Who or what inspires you?
Alexander: I would say the daily life struggle is one major inspiration, along with my need for a new challenge within the medium, my self-healing process, and how the arts help me through it. I like being able to communicate a message without having to speak about it. My love for color, texture, and the process of painting are always there. And last but not least, my devotion and commitment to the craft itself guides me. I would not be able to co-exist without art in my life.
I also want to teach my daughter that you can achieve anything you put your heart to and work hard for. If you keep your focus and have the right mindset, there’s no limits to your accomplishments.
Art saved my life in the roughest of times. There were moments that I could’ve taken a different direction because of where I was growing up—drugs, fancy jewelry, cars, and designer clothes were part of the scene. But I decided to stick with the brush and canvas, and take a different path.

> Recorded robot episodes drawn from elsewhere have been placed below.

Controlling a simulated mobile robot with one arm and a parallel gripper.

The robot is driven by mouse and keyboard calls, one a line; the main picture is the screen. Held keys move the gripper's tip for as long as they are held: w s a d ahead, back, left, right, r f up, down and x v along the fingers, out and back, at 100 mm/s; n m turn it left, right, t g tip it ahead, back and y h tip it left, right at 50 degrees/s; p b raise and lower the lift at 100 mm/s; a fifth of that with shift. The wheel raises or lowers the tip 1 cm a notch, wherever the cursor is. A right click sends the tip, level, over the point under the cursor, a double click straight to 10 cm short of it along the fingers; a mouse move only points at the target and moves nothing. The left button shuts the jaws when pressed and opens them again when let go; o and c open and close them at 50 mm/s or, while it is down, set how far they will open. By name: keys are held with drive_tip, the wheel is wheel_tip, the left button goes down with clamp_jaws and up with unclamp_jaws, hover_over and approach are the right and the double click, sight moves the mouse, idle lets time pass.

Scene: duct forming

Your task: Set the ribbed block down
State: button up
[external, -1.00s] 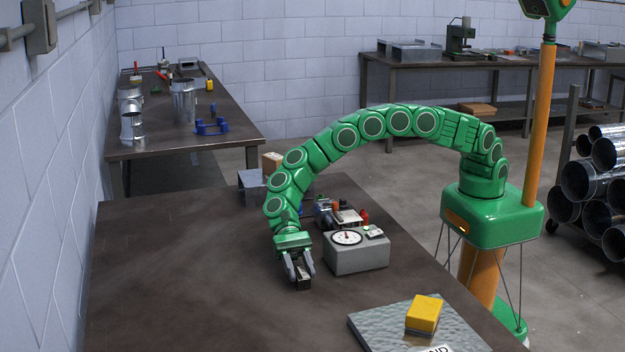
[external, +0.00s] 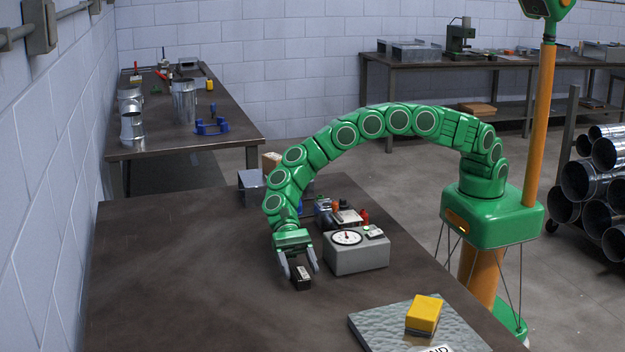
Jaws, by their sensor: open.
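The small dark block (external: 301,278) rests on the near table, with a light patch on its top; its ribs are too small to make out. My gripper (external: 299,272) points down over it with its two grey fingers spread, one on each side of the block. The fingertips are low, close to the table top. Small gaps seem to show between the fingers and the block.
A grey box with a round dial (external: 357,250) stands just right of my gripper. Small tools lie behind it. A yellow block (external: 423,313) sits on a metal plate (external: 378,325) at the front right. The table (external: 180,270) is clear to the left.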

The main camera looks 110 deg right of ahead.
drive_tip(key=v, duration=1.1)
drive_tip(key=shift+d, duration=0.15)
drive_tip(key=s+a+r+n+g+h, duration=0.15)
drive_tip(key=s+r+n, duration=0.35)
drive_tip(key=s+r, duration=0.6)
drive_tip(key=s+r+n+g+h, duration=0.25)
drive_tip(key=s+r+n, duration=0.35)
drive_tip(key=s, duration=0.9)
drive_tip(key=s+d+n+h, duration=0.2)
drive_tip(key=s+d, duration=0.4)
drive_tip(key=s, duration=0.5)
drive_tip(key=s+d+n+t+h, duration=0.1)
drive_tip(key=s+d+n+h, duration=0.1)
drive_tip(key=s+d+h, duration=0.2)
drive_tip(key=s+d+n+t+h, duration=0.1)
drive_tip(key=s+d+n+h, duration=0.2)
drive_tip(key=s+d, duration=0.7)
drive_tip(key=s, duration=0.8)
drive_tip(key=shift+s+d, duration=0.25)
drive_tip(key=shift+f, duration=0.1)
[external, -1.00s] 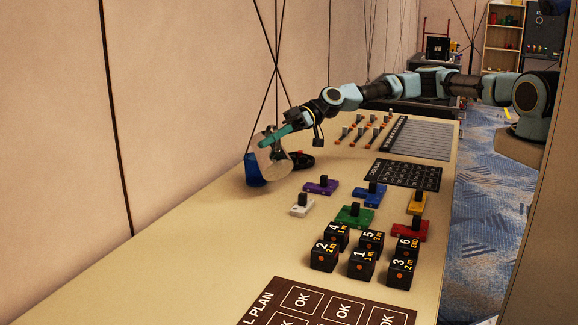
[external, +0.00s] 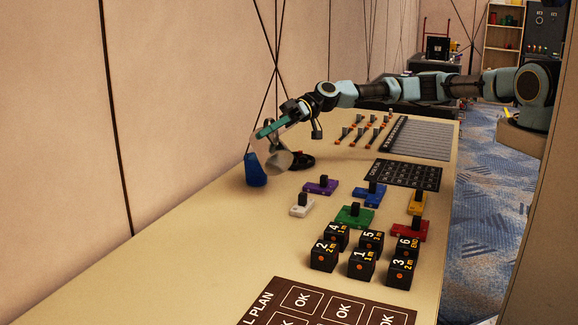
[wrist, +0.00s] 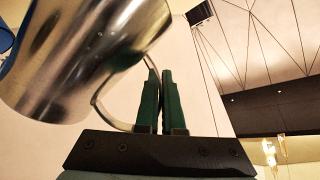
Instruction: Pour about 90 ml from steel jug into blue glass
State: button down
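The steel jug (external: 266,150) is held off the table, strongly tilted, with its mouth end toward the blue glass. My gripper (external: 272,128) is shut on the jug's handle. In the wrist view the green fingers (wrist: 161,100) close on the handle, and the shiny jug body (wrist: 75,55) fills the upper left. The blue glass (external: 256,174) stands upright on the table, just below and left of the jug. A sliver of it shows at the left edge of the wrist view (wrist: 5,40). The jug's mouth, any stream and the level in the glass cannot be seen.
A dark round base (external: 301,161) lies right of the jug. Coloured blocks with black knobs (external: 354,216) and numbered black cubes (external: 362,264) stand nearer the camera. The panelled wall (external: 180,120) rises behind the glass. The table's near left part is clear.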

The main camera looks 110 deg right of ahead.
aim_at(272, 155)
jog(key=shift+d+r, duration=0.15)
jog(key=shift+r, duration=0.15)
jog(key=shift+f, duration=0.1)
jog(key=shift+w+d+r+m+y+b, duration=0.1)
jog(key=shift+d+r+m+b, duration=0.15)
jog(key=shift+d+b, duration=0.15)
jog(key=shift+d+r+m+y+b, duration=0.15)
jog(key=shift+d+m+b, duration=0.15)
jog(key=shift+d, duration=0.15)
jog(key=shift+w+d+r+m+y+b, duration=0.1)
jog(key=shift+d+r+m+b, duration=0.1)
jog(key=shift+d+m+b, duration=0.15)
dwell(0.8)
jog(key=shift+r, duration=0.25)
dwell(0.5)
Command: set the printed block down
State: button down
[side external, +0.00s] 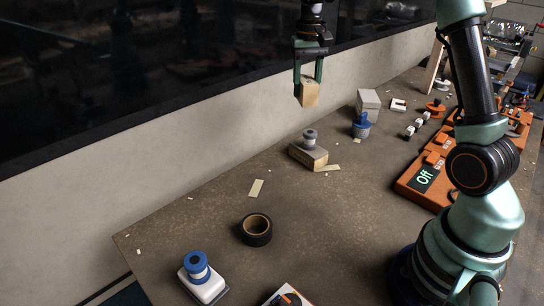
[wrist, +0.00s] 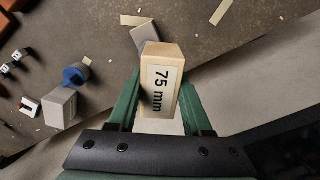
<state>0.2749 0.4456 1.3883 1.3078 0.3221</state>
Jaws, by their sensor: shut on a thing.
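The printed block (side external: 309,92) is a light wooden block held in my gripper (side external: 307,82), up in the air above the far part of the table in the side external view. In the wrist view the block (wrist: 162,85) shows a white label reading "75 mm" and sits between the two green fingers of my gripper (wrist: 160,100). The gripper is shut on it. The block is clear of the table (side external: 200,229).
Below stand a wooden block with a grey knob (side external: 309,155), a grey block (side external: 368,104) and a blue-topped piece (side external: 361,127). A black tape roll (side external: 257,229) and a blue-and-white piece (side external: 203,281) are nearer. An orange unit (side external: 424,175) reads "Off". The table's middle is mostly free.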

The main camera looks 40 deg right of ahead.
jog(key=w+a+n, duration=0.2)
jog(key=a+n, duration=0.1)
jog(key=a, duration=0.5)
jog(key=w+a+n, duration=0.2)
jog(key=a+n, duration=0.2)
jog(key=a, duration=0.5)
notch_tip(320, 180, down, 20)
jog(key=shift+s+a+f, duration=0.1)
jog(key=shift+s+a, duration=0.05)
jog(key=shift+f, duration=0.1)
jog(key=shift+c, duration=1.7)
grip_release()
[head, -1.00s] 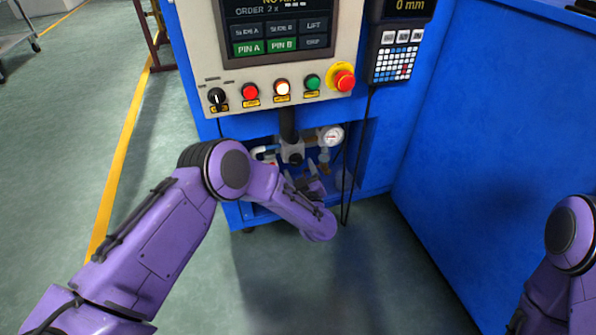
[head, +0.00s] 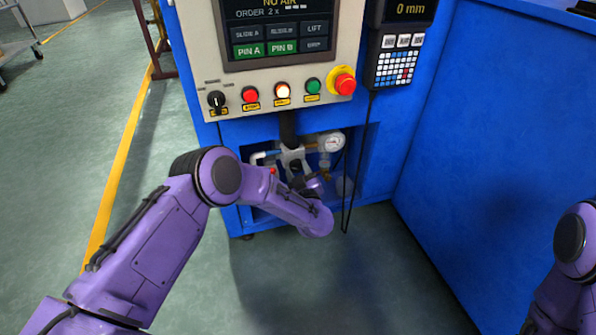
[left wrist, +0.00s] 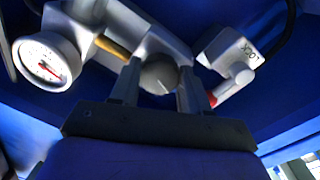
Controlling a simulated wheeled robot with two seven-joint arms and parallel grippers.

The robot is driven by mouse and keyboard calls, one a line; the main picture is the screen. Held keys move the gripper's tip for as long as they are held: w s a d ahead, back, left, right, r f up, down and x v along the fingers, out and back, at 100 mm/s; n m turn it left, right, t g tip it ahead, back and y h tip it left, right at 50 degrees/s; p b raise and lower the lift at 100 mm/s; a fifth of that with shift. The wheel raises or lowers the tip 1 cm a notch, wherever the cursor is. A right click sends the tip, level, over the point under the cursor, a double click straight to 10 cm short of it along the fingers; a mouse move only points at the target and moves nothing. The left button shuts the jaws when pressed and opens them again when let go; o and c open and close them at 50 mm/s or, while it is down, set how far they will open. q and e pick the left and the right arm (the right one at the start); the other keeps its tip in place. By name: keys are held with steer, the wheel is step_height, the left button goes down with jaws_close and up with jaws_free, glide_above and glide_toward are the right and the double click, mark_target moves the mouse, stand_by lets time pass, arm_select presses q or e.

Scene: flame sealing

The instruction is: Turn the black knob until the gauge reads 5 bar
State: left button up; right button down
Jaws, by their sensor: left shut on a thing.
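The black knob (left wrist: 158,75) shows in the left wrist view as a dark rounded end under the grey air unit, between my left gripper's two fingers. My left gripper (left wrist: 160,84) is shut on it. In the head view my left gripper (head: 296,158) is at the air unit in the machine's recess, and my forearm partly covers the area. The round white gauge (head: 332,142) is to the right of it in the head view. The gauge face (left wrist: 45,62) also shows in the left wrist view with a red needle, but its reading is too small to tell. My right gripper is out of view.
A valve marked LOCK (left wrist: 235,55) with a red part sits beside the knob. The control panel (head: 350,48) is above the recess, with buttons and a screen reading NO AIR. A black cable (head: 347,190) hangs at the right of the recess.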

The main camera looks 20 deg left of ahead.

What do you see as the future for you and the business?
Alexander: When we daydream, I can see a second and third store in NYC, Miami, or Raleigh, with the help of investors. I’d like to explore how to integrate customers in the jewelry-making process so it becomes a bit more educational as well. I feel that our shop is not only a place where you can purchase a sculpture for your finger, your neck, ears, or wrist—it’s more about the experience when you come through the door, and the knowledge we both acquire by working together. We also created a safe space where non-traditional people can be themselves and feel comfortable and welcome.
Jenn: We boldly put on our website that one of our values is an inclusive community and it just keeps coming to us. We don’t even really have to seek it out. It’s been a great journey. We’ve gotten a lot of support from Chatham County, plus the energy of The Plant, the business owners, and the people who support The Plant. It’s a team effort. Just being part of that feels great.